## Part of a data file
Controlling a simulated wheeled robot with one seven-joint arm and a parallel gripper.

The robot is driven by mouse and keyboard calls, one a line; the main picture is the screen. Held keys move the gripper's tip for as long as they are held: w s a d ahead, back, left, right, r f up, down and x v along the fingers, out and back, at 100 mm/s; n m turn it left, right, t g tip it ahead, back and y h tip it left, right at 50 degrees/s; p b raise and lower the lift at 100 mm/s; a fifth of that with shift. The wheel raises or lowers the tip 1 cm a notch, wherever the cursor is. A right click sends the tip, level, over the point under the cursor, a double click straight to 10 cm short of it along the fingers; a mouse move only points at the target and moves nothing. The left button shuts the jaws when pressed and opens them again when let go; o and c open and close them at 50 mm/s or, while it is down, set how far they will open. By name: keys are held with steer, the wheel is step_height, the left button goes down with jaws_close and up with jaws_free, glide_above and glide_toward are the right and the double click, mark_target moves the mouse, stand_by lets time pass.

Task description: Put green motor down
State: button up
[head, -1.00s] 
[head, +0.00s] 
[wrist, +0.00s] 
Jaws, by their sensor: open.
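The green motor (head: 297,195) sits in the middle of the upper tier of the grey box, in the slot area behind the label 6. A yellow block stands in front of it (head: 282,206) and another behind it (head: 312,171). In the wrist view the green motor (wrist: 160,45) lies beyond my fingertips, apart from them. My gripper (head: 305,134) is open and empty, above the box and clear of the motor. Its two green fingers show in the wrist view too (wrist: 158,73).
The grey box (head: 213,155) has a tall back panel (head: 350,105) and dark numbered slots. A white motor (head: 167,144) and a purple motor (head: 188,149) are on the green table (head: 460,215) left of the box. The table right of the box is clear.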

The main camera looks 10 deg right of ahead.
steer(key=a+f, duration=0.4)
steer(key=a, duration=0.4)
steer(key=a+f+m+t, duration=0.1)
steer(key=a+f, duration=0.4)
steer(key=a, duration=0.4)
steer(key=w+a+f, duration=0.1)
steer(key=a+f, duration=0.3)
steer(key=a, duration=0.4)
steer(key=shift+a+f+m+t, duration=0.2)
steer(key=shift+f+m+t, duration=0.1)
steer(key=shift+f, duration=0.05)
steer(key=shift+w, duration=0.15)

--

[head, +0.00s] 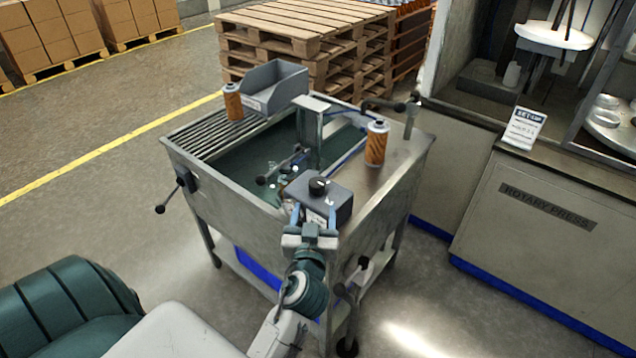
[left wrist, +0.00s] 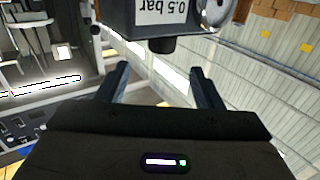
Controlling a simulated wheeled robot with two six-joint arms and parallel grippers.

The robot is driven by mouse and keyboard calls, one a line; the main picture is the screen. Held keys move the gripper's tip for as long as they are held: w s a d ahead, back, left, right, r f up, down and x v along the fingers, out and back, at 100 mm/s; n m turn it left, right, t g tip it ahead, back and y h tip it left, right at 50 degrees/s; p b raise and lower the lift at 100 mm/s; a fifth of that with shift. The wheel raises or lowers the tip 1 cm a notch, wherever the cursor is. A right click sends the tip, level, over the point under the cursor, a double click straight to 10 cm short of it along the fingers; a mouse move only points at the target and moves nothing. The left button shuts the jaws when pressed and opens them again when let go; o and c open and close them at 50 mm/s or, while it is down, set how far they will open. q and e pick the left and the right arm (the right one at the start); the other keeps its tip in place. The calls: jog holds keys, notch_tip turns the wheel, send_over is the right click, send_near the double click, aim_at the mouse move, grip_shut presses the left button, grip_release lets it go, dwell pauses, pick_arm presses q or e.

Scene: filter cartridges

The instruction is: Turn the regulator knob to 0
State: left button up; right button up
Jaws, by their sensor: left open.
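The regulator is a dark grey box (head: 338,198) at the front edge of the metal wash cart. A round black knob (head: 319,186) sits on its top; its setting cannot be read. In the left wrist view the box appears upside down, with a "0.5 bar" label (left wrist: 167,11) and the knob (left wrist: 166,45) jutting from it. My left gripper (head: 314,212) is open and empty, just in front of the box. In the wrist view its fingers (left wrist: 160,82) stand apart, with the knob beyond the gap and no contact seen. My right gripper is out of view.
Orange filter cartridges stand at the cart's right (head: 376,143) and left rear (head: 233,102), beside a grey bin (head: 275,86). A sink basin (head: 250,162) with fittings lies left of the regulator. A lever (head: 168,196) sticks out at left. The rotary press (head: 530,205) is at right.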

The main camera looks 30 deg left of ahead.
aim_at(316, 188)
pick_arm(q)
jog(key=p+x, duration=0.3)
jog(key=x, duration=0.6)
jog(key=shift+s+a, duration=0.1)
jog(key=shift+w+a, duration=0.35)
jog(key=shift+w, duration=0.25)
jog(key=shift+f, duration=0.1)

* * *

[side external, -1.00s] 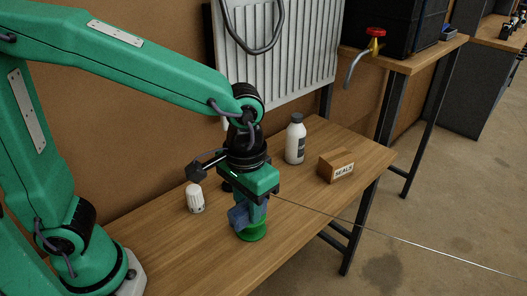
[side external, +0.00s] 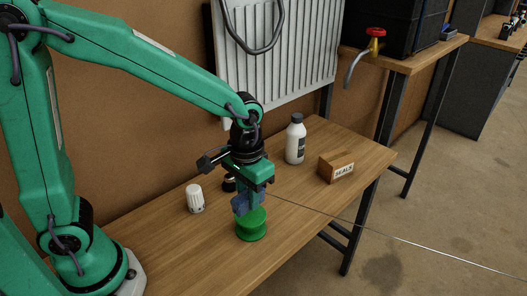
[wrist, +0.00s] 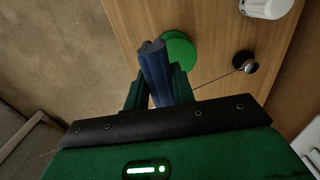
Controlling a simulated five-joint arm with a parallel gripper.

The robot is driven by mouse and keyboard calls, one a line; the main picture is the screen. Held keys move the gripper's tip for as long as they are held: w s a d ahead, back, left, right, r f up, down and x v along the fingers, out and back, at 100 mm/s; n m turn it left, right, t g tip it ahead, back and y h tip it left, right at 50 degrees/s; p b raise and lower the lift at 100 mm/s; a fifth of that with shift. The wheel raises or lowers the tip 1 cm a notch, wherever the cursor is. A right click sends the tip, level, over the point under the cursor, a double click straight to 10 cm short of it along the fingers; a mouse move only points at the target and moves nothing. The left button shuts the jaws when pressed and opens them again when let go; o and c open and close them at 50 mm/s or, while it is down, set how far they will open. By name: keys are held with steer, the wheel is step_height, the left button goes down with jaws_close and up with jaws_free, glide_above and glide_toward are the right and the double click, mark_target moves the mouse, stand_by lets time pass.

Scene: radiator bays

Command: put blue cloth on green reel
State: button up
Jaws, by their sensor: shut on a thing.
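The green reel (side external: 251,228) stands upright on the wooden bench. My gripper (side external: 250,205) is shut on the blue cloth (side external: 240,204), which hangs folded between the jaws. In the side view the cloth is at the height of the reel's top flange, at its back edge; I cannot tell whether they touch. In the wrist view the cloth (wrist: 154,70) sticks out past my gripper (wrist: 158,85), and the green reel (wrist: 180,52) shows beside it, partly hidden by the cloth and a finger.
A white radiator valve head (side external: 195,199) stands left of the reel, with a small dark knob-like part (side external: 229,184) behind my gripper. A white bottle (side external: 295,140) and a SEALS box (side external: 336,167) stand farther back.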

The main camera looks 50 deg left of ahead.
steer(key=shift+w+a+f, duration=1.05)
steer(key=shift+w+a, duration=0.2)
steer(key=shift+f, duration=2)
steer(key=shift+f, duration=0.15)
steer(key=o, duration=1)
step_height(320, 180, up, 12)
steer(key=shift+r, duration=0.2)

## Exercise prompt
Return the material from the line containing "[left wrist, +0.00s]" through the line containing "Controlling a simulated wheeled robot with two", exactly and in full, but without its pictures.

## Response to the task
[left wrist, +0.00s] 
Controlling a simulated wheeled robot with two six-joint arms and parallel grippers.

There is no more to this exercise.